2) Distributed Allocation in Subcircuit: The problem here is how to distribute  $C_{eq}^x$  all over the generated subcircuit. Let us examine (11), it can be noted that the voltage of each node is a linear function of the voltages of its adjacent nodes.  $P_{x\to i}$  represents the linear coefficient associated with  $V_i$  and thus quantifies the influence of node i on x. Likewise,  $P_{x\to i}$ can be used to determine the distributed factor of  $C_{eq}^x$  for the allocation all over the nodes in  $G_x$ , which is expressed as:

$$C_{eq}^{j} = \frac{P_{x \to j}}{\sum_{j=1}^{degree(G_x)} P_{x \to j}} \cdot C_{eq}^{x}$$
(13)

where j represents each node in  $G_x$ ,  $C_{eq}^j$  is the distributed fraction of  $C_{eq}^x$  at j,  $degree(G_x)$  is the total number of nodes in  $G_x$ , and  $P_{x \to j}$  is the probability of visiting j from x.



Fig. 10: Example of the random walk application.

TABLE I: On-chip overheads reduction by the refinement

| Refinement? | Tot. Area $(\mu m^2)$    | Avg. Power $(\mu W)$          |
|-------------|--------------------------|-------------------------------|
| No          | 335169                   | 67.14967395                   |
| Yes         | 307302 ( <b>-8.31%</b> ) | 62.39059746 ( <b>-7.09%</b> ) |

Fig.10 provides an example of the refinement. First, each step is selected by the highest  $P_{x\to i}$  from the current node x until the selection is repeated for certain times, e.g. each path in Fig.10(a) has two steps (*MAX\_STEP=2*). Then, the above process is iterated for certain times, e.g. six paths are generated (*MAX\_ITER=6*). As a result, each node in the subcircuit is the refined candidate node for  $C_{eq}$ , as shown in Fig.10(b). The technique is validated by comparing the overheads of designs without and with the refinement under the same power leakage constraint, as presented in Table I. It can be seen that fewer resources are consumed with the proposed refinement.

# D. Algorithm Description

Algorithm 1 provides our proposed countermeasure against power attack. Given the unprotected PG model, the sizing and allocation of equalization capacitor are iterated until the iteratively updated *cSNR* meets the predefined power leakage constraint. The algorithm outputs a protected PG model.

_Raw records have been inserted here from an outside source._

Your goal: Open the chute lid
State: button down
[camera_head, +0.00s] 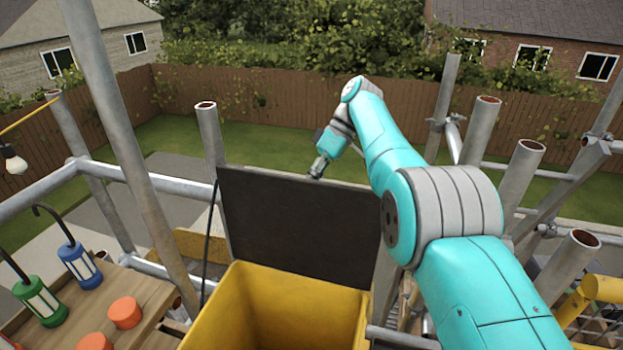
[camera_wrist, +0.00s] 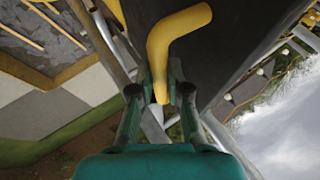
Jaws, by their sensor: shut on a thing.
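The chute lid (camera_head: 290,222) is a dark flat panel standing raised, close to upright, at the back of the yellow chute (camera_head: 262,315), whose mouth is uncovered. My gripper (camera_head: 318,167) is at the lid's top edge, reaching over from the right. In the wrist view my gripper (camera_wrist: 160,88) has its fingers on either side of the lower end of a bent yellow handle (camera_wrist: 172,40) and is shut on it. The dark lid (camera_wrist: 235,35) lies behind the handle there. The handle is hidden in the head view.
Scaffold poles (camera_head: 212,145) stand left of the lid, and more stand at the right. Grass and a fence (camera_head: 290,103) lie beyond.

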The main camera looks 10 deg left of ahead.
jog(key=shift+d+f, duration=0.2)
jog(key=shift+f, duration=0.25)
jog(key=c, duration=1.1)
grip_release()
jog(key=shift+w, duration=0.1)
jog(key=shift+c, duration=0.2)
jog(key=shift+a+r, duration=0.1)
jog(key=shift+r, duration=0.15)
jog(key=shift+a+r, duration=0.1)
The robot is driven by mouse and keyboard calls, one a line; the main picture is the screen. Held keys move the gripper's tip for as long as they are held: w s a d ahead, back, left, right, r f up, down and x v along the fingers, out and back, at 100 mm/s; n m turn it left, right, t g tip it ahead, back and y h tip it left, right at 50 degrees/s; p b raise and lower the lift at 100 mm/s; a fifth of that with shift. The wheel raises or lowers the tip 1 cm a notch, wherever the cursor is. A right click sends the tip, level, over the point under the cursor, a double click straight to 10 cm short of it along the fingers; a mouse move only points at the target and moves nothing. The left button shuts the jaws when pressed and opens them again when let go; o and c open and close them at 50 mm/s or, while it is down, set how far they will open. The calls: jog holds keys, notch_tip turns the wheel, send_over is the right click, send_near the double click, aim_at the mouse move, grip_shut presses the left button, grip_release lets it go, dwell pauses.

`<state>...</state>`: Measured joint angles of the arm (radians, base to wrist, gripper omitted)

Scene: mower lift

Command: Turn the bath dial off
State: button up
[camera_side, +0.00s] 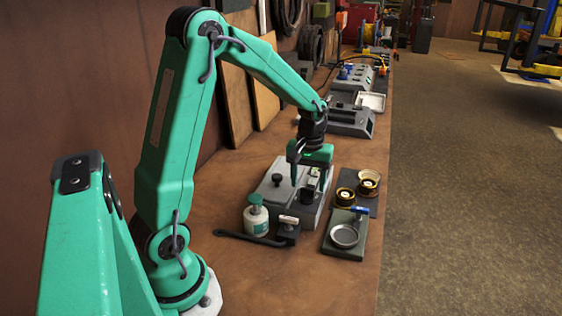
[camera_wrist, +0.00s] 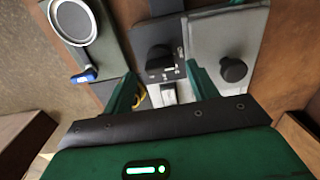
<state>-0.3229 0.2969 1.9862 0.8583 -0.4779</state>
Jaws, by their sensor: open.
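The bath is a grey box (camera_side: 312,216) on the bench, with a light grey lid that carries a round black knob; the lid knob also shows in the wrist view (camera_wrist: 233,68). Beside the lid, a black dial (camera_wrist: 160,57) sits on a dark panel with small pale marks. Its setting is too small to read. My gripper (camera_side: 309,182) points down over the panel side of the bath, open and empty. In the wrist view its green fingers (camera_wrist: 161,70) stand either side of the dial's near end. I cannot tell whether they touch it.
A white switch-like block (camera_wrist: 168,94) lies between the fingers. A white jar with a green top (camera_side: 256,215) and a dark wrench-like tool (camera_side: 240,237) are close by. A green plate with a round dish (camera_side: 345,235) and yellow-rimmed cups (camera_side: 368,181) are at the right.

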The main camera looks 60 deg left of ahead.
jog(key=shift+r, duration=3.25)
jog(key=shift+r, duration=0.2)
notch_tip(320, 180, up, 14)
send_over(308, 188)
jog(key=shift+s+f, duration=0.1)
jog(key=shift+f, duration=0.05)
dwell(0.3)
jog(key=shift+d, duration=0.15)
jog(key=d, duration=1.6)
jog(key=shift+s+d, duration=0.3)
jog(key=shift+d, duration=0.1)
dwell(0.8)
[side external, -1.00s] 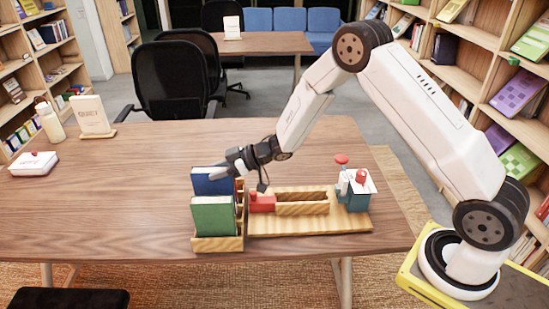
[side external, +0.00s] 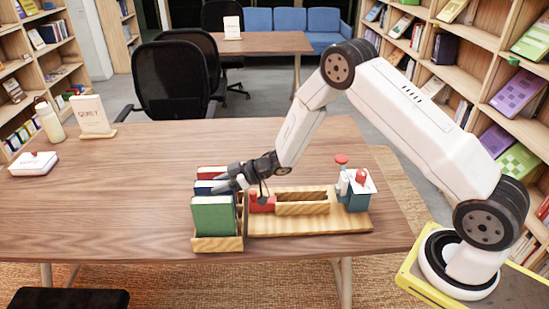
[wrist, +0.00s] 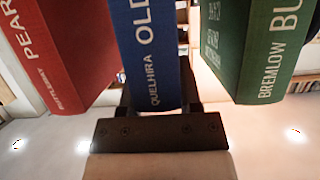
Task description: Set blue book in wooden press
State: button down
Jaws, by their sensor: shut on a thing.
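The blue book (side external: 203,187) stands between the red book (side external: 212,172) behind and the green book (side external: 213,215) in front, at the wooden rack (side external: 218,244). Its lower part is hidden by the green book. My gripper (side external: 222,184) reaches in from the right and is shut on the blue book. In the wrist view the blue book (wrist: 150,45) is central, with the red book at left and the green at right. The wooden press (side external: 290,228) lies just right of the rack, with wooden rails (side external: 302,208) and a red block (side external: 262,205) at its left end.
A blue-grey box (side external: 352,200) with red knobs stands at the press's right end. A sign (side external: 92,115), a bottle (side external: 49,121) and a white case (side external: 33,164) are at the table's far left. The table (side external: 120,200) left of the rack is clear.

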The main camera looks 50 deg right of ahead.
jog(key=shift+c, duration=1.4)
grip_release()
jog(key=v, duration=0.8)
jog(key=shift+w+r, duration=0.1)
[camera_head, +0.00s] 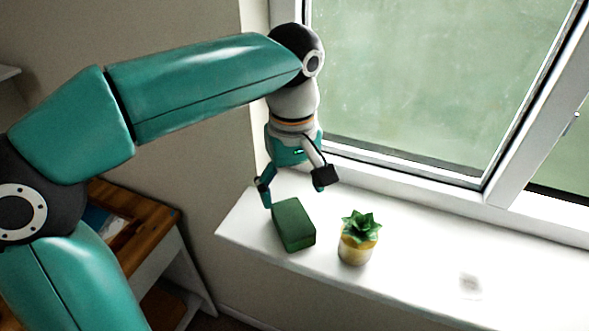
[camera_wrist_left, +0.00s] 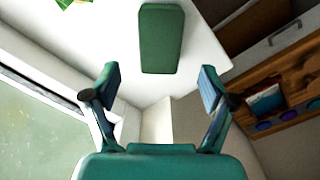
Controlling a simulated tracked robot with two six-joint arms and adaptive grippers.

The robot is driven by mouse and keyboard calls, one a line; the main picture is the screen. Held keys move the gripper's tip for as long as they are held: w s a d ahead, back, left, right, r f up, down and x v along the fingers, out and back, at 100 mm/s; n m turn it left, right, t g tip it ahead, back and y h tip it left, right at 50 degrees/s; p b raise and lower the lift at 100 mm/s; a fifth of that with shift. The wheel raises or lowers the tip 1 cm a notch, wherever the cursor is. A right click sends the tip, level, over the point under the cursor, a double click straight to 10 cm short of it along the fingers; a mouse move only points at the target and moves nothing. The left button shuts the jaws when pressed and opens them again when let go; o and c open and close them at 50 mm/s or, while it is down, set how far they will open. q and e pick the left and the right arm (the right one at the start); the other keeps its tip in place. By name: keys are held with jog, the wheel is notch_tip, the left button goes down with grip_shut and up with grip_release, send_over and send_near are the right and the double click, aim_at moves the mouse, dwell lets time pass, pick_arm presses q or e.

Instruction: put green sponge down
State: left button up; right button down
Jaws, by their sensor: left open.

| Algorithm 1 Power | r Profile | Equalizer |
|-------------------|-----------|-----------|
|-------------------|-----------|-----------|

| Require: Unprotected power grid model;                                             |
|------------------------------------------------------------------------------------|
| Output: Protected power grid model;                                                |
| Load the PG model and perform PG analysis;                                         |
| Simulate the power consumption and compute cSNR by (8);                            |
| while $cSNR >$ power leakage constraint <b>do</b>                                  |
| while $\exists x \in PG$ nodes $\models x$ is unvisited do                         |
| if x is directly connected to $V_{dd}$ pin then                                    |
| Candidate nodes $\leftarrow x;$                                                    |
| Compute $C_{eq}^{x}$ by (9);                                                       |
| end if                                                                             |
| end while                                                                          |
| while $\exists x \in Candidate nodes \models x$ is unvisited do                    |
| while $ITER \leq MAX\_ITER$ do                                                     |
| while $STEP \leq MAX\_STEP$ do                                                     |
| $P_{x \to i} := g_i / \sum_{i=1}^{degree(x)} g_i;$                                 |
| $G_x \leftarrow i \models P_{x \to i} \geq P_{x \to s}, s = 1, 2,, degree(x);$     |
| <i>STEP</i> ++;                                                                    |
| end while                                                                          |
| <i>ITER</i> ++;                                                                    |
| end while                                                                          |
| $C_{eq}^{j} := C_{eq}^{x} \cdot P_{x \to j} \sum_{j=1}^{degree(G_x)} P_{x \to j};$ |
| Allocate $C_{eq}^j$ at node $j, \forall j \in G_x$ ;                               |
| end while                                                                          |
| Update the PG model and compute cSNR;                                              |
| end while                                                                          |



Fig. 11: Flow chart of experimental framework.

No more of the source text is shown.